• Aim:
The exercise asks you to copy every line below in which "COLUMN" appears.

• Dataset extract:
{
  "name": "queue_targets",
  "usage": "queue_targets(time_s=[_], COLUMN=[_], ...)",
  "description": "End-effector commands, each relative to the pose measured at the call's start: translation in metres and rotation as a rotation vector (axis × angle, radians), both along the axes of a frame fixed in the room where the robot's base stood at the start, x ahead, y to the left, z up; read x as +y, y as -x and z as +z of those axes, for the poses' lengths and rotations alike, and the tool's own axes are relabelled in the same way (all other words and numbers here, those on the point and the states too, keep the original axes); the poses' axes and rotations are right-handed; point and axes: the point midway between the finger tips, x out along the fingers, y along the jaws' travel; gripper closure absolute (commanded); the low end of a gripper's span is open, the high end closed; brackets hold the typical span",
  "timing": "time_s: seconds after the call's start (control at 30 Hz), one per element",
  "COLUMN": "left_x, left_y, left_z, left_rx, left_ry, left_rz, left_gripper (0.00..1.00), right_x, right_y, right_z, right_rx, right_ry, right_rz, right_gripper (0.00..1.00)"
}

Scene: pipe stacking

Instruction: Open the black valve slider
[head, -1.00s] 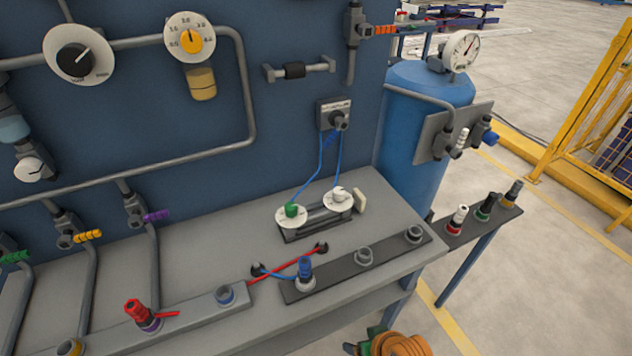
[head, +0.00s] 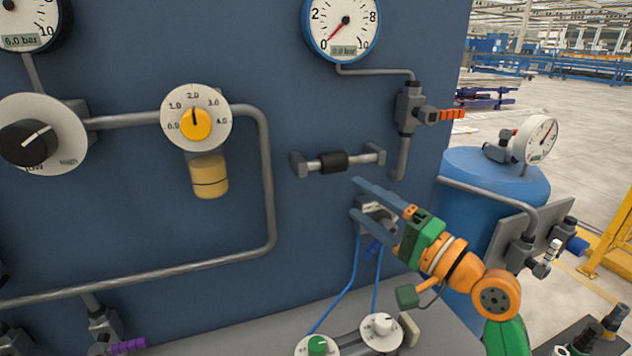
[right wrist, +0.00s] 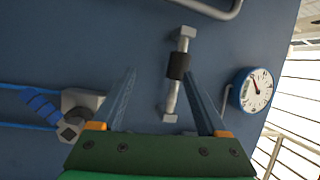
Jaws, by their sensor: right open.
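The black valve slider (head: 334,162) is a black sleeve at the middle of a short grey horizontal bar fixed to the blue panel between two end blocks. My right gripper (head: 354,195) is open and empty, just below and to the right of the slider in the head view. In the right wrist view the slider (right wrist: 178,66) lies ahead of the gap between the two fingers (right wrist: 168,98), with the bar running roughly along the finger direction. The fingers do not touch the slider. My left gripper is not in view.
A grey connector block with blue hoses (head: 372,246) sits on the panel behind my right gripper. An orange-handled valve (head: 440,115) and pipe stand right of the slider. A yellow-knobbed regulator (head: 196,124) is to the left.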

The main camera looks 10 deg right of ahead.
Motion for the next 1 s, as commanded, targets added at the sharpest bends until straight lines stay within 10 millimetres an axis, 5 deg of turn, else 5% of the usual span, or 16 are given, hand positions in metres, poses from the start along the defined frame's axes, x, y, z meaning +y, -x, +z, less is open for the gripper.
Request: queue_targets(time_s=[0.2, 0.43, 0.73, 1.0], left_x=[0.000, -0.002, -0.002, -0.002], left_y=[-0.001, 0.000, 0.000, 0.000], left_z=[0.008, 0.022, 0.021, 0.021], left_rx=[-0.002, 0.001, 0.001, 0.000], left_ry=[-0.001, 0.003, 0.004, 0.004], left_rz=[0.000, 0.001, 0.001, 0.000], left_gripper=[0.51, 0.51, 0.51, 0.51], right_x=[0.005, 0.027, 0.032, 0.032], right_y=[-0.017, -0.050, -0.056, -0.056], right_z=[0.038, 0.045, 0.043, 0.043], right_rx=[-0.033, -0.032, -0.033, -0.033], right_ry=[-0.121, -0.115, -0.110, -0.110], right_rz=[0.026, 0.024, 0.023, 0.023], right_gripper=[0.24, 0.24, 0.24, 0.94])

• Solution for this exercise:
  "usage": "queue_targets(time_s=[_], COLUMN=[_], ...)",
  "COLUMN": "left_x, left_y, left_z, left_rx, left_ry, left_rz, left_gripper (0.00..1.00), right_x, right_y, right_z, right_rx, right_ry, right_rz, right_gripper (0.00..1.00)"

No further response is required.